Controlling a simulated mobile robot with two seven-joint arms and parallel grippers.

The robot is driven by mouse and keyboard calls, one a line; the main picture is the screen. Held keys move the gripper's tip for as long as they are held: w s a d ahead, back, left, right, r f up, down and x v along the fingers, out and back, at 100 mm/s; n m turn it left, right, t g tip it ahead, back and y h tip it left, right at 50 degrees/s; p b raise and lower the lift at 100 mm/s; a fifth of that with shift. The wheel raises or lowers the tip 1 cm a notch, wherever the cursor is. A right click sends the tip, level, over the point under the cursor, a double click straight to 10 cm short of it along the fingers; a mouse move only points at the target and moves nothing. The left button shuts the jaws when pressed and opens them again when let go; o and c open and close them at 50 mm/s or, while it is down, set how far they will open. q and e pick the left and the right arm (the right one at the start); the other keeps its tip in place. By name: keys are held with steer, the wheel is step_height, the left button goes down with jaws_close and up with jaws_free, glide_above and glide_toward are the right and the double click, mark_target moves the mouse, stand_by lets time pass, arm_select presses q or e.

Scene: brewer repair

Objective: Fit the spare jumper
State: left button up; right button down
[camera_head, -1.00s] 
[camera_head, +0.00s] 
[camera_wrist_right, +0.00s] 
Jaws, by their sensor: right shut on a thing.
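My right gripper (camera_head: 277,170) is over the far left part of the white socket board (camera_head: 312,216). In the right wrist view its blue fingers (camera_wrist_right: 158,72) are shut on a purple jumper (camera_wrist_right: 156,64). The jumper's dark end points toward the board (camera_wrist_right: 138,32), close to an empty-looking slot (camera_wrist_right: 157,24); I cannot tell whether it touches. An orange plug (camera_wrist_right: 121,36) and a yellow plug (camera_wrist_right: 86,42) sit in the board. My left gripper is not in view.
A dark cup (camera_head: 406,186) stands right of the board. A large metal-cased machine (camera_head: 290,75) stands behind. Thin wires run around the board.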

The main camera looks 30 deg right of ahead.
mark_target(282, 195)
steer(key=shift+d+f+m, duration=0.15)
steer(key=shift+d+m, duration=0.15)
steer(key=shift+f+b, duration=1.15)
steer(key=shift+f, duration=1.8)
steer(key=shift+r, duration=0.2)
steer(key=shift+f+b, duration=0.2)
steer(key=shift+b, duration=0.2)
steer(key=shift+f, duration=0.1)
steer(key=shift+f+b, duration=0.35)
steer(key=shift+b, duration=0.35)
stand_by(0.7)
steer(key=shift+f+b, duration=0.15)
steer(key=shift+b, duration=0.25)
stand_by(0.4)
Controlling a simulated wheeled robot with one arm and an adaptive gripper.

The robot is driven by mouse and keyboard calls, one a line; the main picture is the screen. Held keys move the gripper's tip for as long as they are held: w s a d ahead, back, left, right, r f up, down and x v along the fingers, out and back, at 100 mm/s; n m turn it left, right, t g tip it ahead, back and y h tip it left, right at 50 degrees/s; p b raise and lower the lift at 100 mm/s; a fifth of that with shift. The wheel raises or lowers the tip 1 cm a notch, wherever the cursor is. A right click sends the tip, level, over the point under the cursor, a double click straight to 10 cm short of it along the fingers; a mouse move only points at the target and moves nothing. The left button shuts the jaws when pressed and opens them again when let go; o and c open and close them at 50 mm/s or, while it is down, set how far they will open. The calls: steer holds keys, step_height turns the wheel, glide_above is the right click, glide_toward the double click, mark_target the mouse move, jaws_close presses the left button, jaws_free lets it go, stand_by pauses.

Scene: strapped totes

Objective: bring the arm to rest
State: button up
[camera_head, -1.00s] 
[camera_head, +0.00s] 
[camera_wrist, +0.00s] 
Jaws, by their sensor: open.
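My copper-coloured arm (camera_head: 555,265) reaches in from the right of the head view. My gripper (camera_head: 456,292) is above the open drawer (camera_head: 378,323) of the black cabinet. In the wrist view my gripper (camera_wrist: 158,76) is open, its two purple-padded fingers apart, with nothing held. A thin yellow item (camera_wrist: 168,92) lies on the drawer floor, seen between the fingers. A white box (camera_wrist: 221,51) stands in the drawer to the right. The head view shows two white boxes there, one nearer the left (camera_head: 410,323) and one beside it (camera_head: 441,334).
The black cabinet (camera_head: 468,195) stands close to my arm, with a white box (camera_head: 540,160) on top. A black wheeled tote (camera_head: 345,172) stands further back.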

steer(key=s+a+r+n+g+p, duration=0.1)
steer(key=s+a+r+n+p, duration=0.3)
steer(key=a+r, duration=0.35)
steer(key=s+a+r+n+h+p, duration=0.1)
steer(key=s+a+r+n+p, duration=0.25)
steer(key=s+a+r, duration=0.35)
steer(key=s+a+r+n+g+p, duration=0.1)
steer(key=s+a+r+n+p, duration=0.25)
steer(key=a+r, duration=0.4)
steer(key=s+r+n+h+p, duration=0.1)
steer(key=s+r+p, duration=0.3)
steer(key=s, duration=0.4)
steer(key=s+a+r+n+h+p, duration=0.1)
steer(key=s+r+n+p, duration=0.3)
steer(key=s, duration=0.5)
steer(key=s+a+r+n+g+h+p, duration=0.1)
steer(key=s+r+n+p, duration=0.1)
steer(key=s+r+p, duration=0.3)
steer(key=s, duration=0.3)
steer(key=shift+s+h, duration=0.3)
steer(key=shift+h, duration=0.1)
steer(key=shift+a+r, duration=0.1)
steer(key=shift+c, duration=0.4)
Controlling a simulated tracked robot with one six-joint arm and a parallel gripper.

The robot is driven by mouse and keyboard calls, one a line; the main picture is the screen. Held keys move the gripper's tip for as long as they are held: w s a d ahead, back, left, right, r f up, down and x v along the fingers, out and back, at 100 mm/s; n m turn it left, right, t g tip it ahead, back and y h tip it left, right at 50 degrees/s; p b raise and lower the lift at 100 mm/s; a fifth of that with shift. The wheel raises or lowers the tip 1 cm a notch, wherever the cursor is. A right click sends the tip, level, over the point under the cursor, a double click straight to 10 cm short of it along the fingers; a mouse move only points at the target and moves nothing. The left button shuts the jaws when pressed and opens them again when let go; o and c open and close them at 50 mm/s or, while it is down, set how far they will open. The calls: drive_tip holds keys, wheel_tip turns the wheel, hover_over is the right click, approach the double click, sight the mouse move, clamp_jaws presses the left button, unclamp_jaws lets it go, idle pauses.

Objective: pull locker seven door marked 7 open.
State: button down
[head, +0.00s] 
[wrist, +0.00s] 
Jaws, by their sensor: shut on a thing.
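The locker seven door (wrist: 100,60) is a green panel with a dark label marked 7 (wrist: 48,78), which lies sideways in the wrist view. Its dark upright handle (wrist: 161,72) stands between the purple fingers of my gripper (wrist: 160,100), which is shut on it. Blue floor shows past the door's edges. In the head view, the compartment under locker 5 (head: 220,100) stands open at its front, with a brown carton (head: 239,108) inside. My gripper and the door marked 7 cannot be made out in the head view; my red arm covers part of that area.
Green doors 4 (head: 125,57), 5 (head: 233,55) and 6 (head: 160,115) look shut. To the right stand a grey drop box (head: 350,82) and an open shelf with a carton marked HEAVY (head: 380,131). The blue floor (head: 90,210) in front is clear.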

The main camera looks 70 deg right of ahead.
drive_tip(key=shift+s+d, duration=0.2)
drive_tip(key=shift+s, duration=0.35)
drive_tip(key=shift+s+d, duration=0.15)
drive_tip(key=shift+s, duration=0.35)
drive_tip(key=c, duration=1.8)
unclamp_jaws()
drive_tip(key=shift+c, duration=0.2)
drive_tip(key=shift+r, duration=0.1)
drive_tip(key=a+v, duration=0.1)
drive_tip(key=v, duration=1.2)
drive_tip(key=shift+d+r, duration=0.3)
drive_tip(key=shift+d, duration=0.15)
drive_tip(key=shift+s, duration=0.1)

---

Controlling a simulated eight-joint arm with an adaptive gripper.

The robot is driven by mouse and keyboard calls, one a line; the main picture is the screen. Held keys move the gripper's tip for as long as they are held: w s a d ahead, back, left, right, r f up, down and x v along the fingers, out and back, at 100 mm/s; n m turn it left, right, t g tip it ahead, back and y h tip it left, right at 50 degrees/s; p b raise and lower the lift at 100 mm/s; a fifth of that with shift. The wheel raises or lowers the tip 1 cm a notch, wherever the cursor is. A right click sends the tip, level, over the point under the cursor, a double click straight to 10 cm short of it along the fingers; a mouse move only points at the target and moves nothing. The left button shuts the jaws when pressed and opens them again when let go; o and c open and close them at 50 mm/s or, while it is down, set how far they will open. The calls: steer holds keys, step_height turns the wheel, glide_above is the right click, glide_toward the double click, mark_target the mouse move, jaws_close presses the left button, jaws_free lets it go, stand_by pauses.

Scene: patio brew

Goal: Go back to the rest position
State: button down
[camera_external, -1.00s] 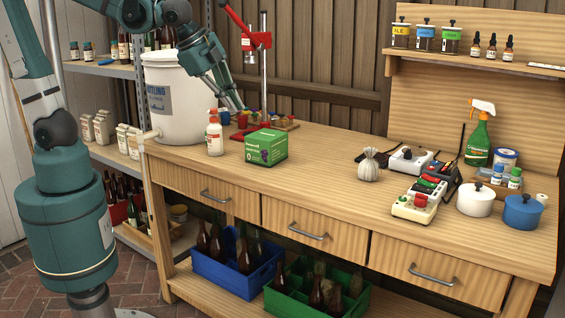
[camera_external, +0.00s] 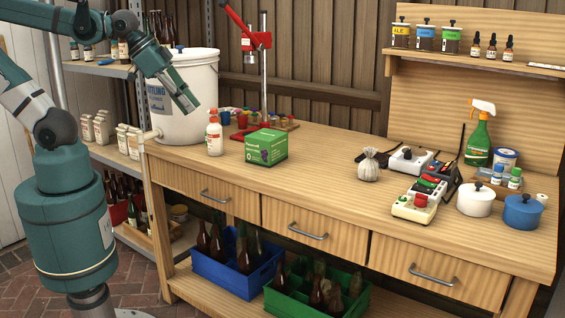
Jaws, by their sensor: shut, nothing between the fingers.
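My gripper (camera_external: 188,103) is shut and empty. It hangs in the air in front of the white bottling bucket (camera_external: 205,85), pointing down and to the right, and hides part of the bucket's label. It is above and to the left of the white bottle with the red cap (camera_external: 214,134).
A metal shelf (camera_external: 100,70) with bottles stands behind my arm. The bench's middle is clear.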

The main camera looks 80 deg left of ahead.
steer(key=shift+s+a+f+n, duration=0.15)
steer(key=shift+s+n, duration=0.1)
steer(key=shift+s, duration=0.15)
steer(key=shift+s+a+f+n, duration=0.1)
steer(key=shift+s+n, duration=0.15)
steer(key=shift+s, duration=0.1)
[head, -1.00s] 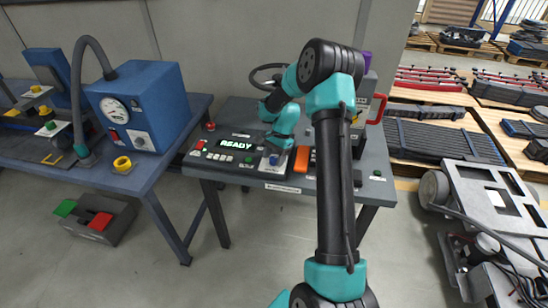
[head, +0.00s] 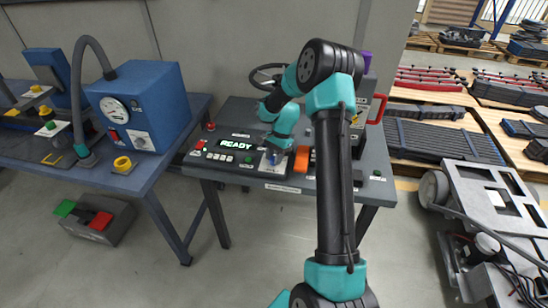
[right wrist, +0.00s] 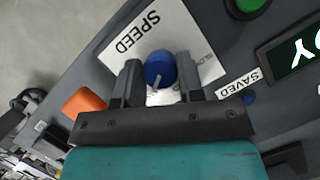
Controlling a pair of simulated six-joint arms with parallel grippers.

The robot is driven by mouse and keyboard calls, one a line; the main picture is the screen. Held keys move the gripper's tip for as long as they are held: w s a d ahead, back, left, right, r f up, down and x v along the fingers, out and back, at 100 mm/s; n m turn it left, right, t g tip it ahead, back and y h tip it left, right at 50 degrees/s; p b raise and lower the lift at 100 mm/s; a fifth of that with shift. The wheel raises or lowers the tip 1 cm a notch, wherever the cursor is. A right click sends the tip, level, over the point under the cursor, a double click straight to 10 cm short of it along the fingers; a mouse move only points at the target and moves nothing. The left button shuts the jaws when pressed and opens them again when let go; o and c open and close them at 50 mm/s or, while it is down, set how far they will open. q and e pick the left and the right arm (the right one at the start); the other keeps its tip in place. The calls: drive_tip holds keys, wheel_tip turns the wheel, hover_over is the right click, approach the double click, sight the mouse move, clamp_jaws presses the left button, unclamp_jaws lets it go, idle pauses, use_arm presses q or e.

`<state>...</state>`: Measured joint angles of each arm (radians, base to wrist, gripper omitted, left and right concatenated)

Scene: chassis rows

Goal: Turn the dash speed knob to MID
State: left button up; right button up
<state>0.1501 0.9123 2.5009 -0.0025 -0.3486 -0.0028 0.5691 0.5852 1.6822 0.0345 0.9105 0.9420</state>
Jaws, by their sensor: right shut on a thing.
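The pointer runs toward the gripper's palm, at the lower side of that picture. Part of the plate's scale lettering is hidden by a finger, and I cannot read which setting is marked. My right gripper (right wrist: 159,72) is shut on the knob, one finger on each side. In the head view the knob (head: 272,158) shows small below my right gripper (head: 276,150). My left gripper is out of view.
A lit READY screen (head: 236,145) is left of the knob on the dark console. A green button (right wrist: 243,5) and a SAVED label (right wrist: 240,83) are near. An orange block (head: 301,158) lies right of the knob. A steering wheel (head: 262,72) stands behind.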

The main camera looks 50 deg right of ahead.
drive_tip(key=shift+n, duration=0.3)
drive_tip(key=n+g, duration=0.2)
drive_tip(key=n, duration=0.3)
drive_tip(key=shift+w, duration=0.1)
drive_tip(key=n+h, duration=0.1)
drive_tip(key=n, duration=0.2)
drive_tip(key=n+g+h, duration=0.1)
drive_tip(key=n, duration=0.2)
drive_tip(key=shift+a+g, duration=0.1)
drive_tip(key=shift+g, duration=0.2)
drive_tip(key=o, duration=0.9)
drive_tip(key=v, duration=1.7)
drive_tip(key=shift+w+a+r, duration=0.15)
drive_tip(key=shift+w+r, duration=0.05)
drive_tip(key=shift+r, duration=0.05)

==

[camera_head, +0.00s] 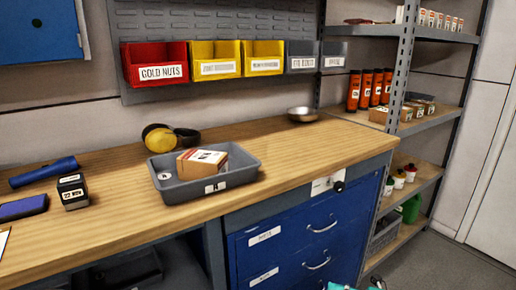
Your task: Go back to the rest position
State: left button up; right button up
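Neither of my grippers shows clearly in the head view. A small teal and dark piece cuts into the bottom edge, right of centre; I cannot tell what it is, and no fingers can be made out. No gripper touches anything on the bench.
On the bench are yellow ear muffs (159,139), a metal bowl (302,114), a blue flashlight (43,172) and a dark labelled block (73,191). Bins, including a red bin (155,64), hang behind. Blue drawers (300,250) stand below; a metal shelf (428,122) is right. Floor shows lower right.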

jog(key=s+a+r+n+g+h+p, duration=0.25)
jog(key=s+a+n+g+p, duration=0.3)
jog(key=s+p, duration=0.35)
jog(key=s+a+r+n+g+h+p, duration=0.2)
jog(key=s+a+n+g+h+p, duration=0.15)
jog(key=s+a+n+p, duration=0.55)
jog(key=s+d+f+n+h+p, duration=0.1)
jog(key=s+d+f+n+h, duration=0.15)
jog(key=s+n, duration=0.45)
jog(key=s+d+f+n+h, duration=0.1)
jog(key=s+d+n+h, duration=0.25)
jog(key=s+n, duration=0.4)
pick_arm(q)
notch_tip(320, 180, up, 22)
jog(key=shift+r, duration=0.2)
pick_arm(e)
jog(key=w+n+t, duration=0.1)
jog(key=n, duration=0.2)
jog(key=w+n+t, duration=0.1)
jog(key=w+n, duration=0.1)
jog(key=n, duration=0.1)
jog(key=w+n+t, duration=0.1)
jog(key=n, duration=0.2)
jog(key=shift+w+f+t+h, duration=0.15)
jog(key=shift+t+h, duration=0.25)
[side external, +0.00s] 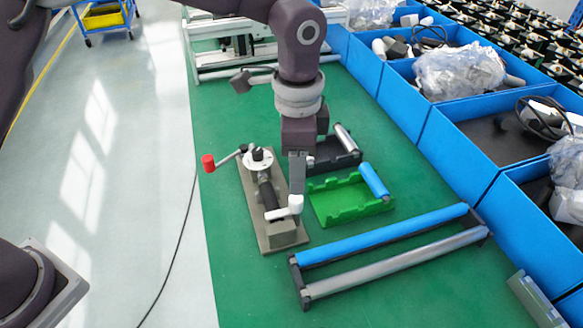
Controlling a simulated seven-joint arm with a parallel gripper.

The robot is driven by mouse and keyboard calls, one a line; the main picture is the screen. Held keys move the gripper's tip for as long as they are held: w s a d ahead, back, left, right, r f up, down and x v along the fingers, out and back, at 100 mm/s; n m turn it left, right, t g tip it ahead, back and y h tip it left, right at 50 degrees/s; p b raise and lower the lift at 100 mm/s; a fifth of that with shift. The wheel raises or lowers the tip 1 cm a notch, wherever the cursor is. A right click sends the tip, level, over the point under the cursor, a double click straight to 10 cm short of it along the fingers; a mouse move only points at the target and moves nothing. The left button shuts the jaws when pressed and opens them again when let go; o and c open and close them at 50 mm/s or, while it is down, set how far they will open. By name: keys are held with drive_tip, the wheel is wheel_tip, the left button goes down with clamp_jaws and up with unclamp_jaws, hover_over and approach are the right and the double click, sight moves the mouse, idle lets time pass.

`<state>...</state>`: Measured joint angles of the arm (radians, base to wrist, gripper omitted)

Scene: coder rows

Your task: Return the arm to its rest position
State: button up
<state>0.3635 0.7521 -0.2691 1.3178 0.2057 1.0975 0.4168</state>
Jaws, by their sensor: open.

● Directive
Point out every line holding the string "task" and copy it.

● Written reply
Your task: Go back to the rest position
Your task: Return the arm to its rest position

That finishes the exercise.